■ DIRECTIONS FOR THIS TASK
Draw out every line with the word "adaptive" from the listing below.

■ MATERIALS PROVIDED
⁂

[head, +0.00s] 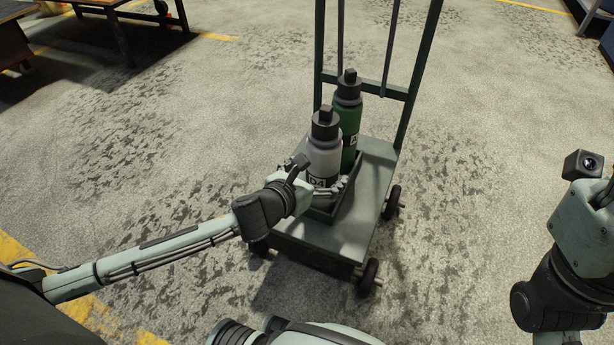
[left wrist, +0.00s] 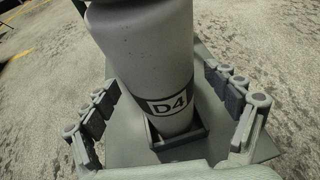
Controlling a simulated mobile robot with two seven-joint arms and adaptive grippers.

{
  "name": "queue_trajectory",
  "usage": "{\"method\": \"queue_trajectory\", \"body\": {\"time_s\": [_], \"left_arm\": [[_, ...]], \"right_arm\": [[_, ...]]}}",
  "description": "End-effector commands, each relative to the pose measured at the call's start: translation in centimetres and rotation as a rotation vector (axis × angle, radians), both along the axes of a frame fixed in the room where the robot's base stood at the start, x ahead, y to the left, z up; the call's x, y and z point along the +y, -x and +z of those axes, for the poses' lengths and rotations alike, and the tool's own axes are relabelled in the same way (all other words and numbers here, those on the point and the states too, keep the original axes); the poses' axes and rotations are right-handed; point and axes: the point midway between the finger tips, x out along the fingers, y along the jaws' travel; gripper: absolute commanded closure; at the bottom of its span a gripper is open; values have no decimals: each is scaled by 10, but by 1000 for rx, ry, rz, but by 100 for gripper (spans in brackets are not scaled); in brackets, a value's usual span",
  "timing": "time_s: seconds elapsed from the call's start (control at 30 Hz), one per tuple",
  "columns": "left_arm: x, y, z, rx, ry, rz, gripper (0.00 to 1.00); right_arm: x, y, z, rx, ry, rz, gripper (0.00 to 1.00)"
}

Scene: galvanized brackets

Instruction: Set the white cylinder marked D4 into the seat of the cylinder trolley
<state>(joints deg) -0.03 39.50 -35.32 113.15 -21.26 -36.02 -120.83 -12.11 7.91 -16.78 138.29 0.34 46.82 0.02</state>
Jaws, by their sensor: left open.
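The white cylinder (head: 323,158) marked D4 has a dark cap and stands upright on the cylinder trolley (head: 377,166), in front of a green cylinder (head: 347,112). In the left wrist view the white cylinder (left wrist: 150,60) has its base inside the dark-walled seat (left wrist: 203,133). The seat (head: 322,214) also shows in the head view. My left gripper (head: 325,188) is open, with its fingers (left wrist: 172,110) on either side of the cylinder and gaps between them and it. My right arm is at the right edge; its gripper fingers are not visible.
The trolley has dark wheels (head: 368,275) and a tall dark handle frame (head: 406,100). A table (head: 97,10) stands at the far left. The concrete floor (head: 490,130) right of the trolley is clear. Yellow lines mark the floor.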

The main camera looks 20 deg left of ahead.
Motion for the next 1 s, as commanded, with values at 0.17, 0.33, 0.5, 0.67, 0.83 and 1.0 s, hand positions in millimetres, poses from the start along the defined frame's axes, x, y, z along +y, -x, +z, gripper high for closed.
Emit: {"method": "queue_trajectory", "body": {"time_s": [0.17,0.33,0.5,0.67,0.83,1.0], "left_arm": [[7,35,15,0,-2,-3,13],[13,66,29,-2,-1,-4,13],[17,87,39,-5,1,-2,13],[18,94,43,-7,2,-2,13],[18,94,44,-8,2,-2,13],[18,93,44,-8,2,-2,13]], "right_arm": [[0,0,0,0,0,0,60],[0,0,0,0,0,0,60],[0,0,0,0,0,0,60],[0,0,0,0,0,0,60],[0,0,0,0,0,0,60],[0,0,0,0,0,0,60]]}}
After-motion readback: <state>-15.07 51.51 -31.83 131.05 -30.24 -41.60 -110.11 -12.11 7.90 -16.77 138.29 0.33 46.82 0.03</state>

⁂

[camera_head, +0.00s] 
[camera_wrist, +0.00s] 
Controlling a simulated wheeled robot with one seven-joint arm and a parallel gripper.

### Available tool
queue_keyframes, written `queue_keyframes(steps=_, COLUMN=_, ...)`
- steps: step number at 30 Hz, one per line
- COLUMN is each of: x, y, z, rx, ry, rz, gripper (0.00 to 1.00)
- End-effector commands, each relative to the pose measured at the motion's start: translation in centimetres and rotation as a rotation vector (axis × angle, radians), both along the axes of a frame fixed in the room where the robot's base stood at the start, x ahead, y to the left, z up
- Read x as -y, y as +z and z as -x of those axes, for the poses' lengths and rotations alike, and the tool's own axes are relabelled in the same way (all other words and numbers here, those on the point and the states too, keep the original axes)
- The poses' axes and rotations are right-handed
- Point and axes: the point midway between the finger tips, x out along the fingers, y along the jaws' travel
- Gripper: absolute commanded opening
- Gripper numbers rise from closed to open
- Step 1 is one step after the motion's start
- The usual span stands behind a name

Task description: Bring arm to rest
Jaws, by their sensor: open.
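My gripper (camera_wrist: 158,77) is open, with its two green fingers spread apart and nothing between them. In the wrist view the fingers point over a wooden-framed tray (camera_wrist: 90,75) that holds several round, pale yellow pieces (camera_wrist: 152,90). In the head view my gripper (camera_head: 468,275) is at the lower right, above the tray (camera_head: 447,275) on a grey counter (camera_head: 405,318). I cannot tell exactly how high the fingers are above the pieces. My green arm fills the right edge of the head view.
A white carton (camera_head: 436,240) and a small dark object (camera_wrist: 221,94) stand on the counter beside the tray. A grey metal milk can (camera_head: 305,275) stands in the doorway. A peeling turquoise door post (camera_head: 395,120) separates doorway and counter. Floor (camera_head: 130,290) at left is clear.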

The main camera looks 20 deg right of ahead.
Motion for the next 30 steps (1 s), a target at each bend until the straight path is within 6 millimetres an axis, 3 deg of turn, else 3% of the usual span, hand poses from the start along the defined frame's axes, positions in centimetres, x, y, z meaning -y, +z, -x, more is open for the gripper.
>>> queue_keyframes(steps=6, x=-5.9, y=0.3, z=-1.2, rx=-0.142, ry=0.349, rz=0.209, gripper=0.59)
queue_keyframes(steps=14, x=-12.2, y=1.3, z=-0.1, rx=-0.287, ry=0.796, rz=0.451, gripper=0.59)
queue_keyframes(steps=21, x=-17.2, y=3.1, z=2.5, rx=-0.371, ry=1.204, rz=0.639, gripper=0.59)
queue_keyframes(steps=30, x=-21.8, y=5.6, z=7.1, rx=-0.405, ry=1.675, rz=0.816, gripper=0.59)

⁂

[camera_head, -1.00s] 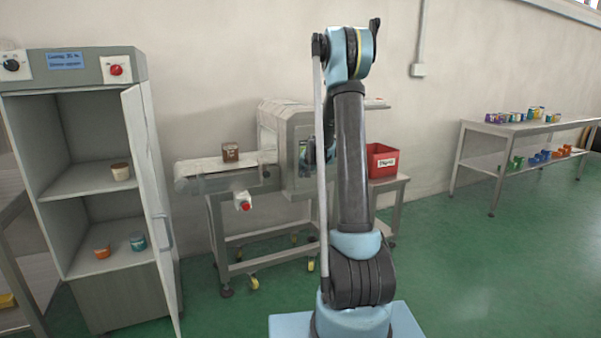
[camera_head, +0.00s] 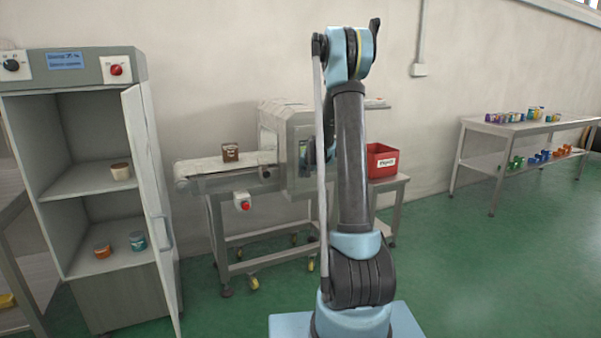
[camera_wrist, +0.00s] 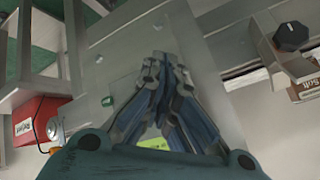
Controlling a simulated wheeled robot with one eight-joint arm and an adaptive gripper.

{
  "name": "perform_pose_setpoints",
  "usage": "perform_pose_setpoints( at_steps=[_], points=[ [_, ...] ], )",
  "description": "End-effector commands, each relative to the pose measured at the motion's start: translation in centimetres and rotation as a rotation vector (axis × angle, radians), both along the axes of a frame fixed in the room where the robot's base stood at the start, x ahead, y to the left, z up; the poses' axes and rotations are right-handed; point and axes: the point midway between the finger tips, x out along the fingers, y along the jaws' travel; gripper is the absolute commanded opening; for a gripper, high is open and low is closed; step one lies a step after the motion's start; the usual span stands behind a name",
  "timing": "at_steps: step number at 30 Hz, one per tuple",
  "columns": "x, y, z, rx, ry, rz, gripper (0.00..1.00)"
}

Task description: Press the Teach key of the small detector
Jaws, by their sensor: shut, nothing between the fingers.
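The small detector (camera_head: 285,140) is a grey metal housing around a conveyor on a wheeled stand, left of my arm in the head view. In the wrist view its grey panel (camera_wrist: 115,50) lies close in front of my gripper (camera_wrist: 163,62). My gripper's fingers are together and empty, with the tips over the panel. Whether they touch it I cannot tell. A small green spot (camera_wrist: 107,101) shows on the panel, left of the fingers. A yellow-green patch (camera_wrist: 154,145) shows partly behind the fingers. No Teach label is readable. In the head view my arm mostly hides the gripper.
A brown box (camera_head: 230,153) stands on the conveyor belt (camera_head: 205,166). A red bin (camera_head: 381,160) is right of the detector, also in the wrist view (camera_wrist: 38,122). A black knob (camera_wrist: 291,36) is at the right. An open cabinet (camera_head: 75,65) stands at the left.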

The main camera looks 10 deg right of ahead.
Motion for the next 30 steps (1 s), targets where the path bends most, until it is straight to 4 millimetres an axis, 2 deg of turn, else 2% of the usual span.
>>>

⁂

■ ANSWER TO THE PROBLEM
Controlling a simulated mobile robot with two seven-joint arms and adaptive grippers.
Controlling a simulated wheeled robot with one eight-joint arm and an adaptive gripper.

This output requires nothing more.